After that, Fonda moved to TV, appearing in the TV movies “No Ordinary Baby” and as the title character in “Snow Queen,” based on the same Hans Christian Andersen fairy tale that inspired “Frozen.” And then, all of a sudden, Fonda was gone, out of the public eye.
In 2003, Fonda was involved in a terrible car crash on the Pacific Coast Highway. According to reports at the time, her car was totaled but she seemingly survived with only cuts and bruises. It wasn’t revealed until later that she had also suffered a vertebra fracture. The prognosis was never made public, but it appears that her recovery took a long while. The following month, People Magazine announced that Fonda and Elfman were to wed. It was a low-profile announcement and a non-public wedding. Two years later, Fonda and Elfman had a son, Oliver.
Although she has made no official statement, one can assume that Fonda retired to recover from her injury and to spend time with her family.
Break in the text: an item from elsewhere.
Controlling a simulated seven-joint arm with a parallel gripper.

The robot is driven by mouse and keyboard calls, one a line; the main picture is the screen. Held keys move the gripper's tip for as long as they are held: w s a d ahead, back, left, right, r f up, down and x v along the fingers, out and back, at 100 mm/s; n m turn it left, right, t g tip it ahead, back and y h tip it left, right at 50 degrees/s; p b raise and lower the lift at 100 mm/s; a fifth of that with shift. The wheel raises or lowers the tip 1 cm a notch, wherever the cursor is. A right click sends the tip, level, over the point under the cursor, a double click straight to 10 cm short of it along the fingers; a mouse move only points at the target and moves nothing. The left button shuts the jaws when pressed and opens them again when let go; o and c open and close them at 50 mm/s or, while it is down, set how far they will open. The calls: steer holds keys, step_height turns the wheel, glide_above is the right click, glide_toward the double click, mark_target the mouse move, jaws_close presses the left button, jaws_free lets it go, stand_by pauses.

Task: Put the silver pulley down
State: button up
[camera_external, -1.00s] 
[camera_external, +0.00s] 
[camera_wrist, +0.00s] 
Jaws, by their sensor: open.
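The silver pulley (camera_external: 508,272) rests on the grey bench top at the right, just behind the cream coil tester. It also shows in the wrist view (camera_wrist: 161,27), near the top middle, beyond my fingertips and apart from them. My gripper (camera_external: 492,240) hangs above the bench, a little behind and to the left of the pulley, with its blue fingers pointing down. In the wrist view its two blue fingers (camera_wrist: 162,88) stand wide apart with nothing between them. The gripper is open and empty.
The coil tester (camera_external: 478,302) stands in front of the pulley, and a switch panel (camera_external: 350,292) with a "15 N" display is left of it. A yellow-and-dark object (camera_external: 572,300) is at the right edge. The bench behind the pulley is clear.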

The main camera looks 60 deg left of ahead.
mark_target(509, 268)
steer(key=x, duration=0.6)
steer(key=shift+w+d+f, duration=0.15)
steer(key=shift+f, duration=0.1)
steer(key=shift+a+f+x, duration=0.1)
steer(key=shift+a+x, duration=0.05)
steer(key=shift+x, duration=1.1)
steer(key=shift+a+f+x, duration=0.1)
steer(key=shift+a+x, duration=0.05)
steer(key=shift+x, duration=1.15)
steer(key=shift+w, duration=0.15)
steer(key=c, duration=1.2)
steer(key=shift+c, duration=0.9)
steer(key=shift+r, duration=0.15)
The torrent of Bridget Fonda retrospectives
In a 2021 article for Closer, Fonda acknowledged her ubiquity throughout the 1990s, musing that she could practically fill her own section at a local video store. She admitted in a roundabout way that she was a little embarrassed by some of her choices, saying that making a movie should be carefully considered, almost like the choice one makes in having a child. She also knew very much that she was a nepo-baby and that her contemporaries had to work harder to make it than she did.
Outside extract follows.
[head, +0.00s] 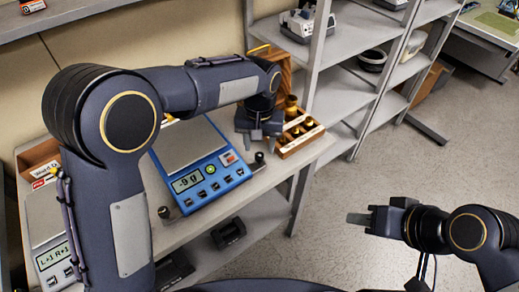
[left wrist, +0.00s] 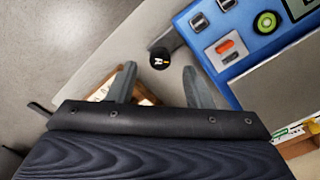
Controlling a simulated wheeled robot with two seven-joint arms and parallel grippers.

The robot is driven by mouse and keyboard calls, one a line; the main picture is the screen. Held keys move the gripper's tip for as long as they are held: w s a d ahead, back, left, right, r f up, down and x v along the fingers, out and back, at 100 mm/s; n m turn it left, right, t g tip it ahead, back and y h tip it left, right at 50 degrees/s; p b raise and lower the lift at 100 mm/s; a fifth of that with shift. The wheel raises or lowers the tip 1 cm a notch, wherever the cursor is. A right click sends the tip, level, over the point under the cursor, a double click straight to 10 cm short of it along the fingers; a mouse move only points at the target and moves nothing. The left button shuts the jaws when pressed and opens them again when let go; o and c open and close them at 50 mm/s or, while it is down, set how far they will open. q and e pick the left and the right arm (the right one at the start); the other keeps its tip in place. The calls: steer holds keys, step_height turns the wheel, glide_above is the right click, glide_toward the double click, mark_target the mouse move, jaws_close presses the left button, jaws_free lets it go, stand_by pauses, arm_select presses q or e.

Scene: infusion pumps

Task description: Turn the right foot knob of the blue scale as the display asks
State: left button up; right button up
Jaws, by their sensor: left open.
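The blue scale (head: 215,185) stands on the bench with a grey pan; its display (head: 187,182) reads "-9 g". A round green bubble level (head: 210,169) is beside the display. The right foot knob (head: 259,158) is dark and sticks out past the scale's right side.
A pale scale (head: 53,255) at the left shows "L+1 R+1". The blue scale's left foot knob (head: 164,212) is at its front left. Grey shelves (head: 345,90) stand at the back right.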

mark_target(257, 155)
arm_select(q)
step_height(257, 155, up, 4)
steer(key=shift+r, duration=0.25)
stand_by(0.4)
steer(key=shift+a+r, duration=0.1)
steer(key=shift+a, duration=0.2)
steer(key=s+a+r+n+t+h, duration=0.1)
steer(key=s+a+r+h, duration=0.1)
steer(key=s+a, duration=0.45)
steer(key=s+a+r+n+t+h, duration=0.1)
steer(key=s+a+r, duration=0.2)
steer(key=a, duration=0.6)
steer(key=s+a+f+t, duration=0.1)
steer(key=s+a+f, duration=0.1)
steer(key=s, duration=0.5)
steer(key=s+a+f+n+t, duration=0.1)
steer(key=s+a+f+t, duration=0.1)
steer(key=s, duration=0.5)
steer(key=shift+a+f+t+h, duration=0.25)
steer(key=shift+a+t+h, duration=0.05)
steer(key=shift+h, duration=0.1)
Fonda hasn’t given many interviews in recent years, and Elfman rarely talks about his personal life. Fonda, now 60, has been living out of the public eye for the last 20 years. Occasionally, a tabloid will publish a paparazzo-taken photograph, but those articles are violations of her privacy. Page Six did reveal that Fonda and Elfman like to host elaborate themed Christmas parties every year, however, and they sound very fun. Fonda, because of her sudden retirement, has been the subject of many speculative retrospectives — just like this one! — wherein people seek information as to where she might be.
It seems that she is where she wants to be. Fonda was once mobbed by reporters at LAX back in 2009, and they asked her if she had any plans on returning to acting “I don’t think so,” she answered, “it’s too nice being a civilian.” The same article in the Independent recounted an incident from 1997 when Fonda was working on “Jackie Brown” and found herself sinking into a deep depression. She called her aunt Jane for some advice, and Jane Fonda told her that life isn’t something that happens to you, but something you make.
Bridget Fonda seems to have taken that advice to heart. She’s now making her own life.